Dnanananana Fat girl (cue batman theme)
Yep. that’s one of the few affectionate names I got called in Primary School.
I read that now and laugh, as it’s actually pretty funny and I love a good pun, but it’s moments like these that slowly embedded my fear of being fat and established my beliefs that my weight and the way I looked defined who I was.
Growing up I was always taller than everyone else, but on top of that I was also a lot bigger than everyone else too, which made me stand out.
This, along with the fact I was also good at sport, was an easy way to put a person down a peg or two (or in my case a keg or two) when they're getting beaten.
Teasing like the batman themed song occurred a lot growing up and I always wished that I could change.
I always wished I were skinnier. That life would be complete if I was small and petite like the other girls.
It wasn’t until I was in high school that I started to lean out, but by this stage the damage had already been done and the only way I would be good enough and accepted was if I was skinny.
Commence: Operation skinny.
My obsession with food and exercise had begun and I would often restrict foods or cut certain ‘bad’ foods out.
I would then reward myself for being so disciplined for the week that I would often have a binge day where I could easily consume a litre of ice-cream or a block of chocolate - no worries.

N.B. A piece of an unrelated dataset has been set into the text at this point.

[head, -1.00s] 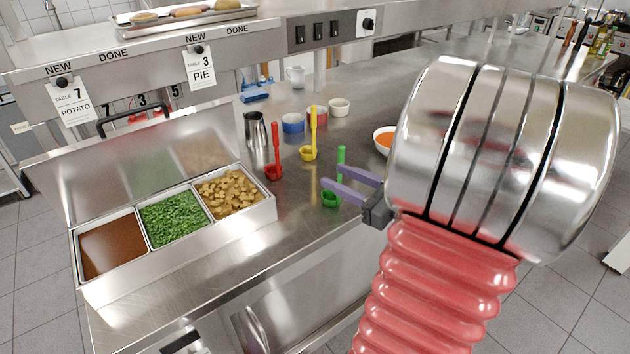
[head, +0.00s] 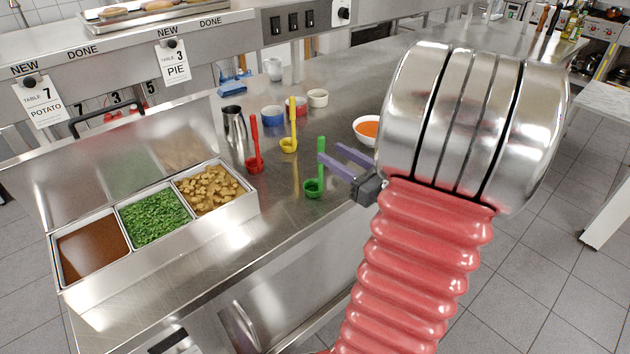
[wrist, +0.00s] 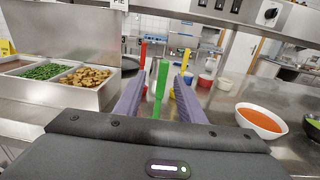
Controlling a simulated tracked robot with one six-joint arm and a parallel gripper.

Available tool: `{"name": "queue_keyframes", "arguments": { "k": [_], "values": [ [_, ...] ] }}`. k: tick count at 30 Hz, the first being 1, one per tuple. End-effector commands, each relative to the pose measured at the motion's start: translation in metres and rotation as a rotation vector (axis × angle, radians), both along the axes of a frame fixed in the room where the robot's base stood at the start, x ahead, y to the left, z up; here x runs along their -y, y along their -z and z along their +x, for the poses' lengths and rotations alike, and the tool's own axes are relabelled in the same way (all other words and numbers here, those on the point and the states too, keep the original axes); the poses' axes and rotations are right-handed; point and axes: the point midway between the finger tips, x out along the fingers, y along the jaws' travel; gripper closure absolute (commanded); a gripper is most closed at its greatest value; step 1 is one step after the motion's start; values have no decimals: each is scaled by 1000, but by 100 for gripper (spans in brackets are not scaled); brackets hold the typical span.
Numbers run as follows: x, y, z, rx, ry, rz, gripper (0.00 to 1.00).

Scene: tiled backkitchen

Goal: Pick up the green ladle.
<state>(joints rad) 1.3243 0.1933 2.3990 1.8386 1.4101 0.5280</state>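The green ladle (head: 314,187) stands upright on the steel counter, its cup at the bottom and its handle pointing up. In the wrist view its handle (wrist: 160,88) rises between the two purple fingers, nearer the right tip of the left finger, with clear space on both sides. My gripper (head: 345,158) is open and empty, close to the ladle's handle on its right side in the head view. The ladle's cup is hidden behind my gripper body in the wrist view. I cannot tell whether the handle is fully between the fingertips in depth.
A red ladle (head: 254,150) and a yellow ladle (head: 291,130) stand behind and left. A bowl of orange soup (head: 367,130) is to the right. A steel container (head: 243,212) of food stands left. A metal pitcher (head: 234,124) and small cups stand farther back.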

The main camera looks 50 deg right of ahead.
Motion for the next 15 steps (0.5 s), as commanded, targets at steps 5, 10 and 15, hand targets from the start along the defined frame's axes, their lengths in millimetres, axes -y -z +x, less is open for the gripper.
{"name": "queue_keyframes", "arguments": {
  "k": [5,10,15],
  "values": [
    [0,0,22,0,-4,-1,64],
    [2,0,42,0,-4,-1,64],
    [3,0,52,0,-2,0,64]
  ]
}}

This coincided with the over exercising. Punishing myself for eating ‘bad foods’. I was constantly basing my work outs on what I ate that day or what I was planning on eating in the day ahead. If I knew I was going out and likely to make bad food choices then extra hard sessions would be on the cards - regardless of whether I was feeling tired or fatigued.
At this stage I was also playing professional netball and it wouldn't be unusual for me to do additional training sessions outside of our already heavy work load. My body was often sore and tired but would never let on that this was the case.
I would always be in control of my food for the day, food prepping, which isn’t necessarily a bad thing, but if I derailed from this then I would feel guilty and beat myself up. Maybe skip a meal later, maybe do extra exercise. If someone spontaneously suggested we go out for lunch (and ruin my plans) I would have a melt down inside as I would feel like I have no control of the situation.
I legitimately would think that I would just wake up overweight and all the taunting would start again.
These thoughts are completely irrational but it would genuinely stress me out.
This theme has continued for much of my adult life. Since I have started working on myself I have become a lot more self-aware of my thoughts and really breaking them down. I started to realise that I exercised A LOT for punishment for the food I ate in order to gain the perfect body (which I'm finding is a never ending cycle).
My mindset was always in a state of lack.
That I was never good enough, never pretty enough, never skinny enough, never smart enough… From where I’ve been and where I am now I have come a long way, but I can still fall back into this trap.
Now that I am a lot more self-aware when I am having these unhelpful thoughts I try to be more rational with my thinking and the likely hood of any of these crazy thoughts coming to fruition.
We have all had moments where we feel that we are not good enough.
We have marketing thrown at us all the time trying to create a bigger gap between were we are and where we ‘should’ be. What we look like and what we ‘should’ look like. What we have and what we ‘should’ have.
We have this unrealistic expectation that life will be better when we achieved these unrealistic expectations, or that people will like you more, but the reality is we are never satisfied as human beings.
Even if you reached your unrealistic goal, you’ll only find something else that you are missing or that could be better.
I could continue on the merry-go-round but instead, I am choosing to accept myself just the way I am.
Knowing that I am doing everything that I can to make sure I’m healthy.
That’s not just the exercise I do or the food that I eat, but most importantly in my mind and the way I think about myself.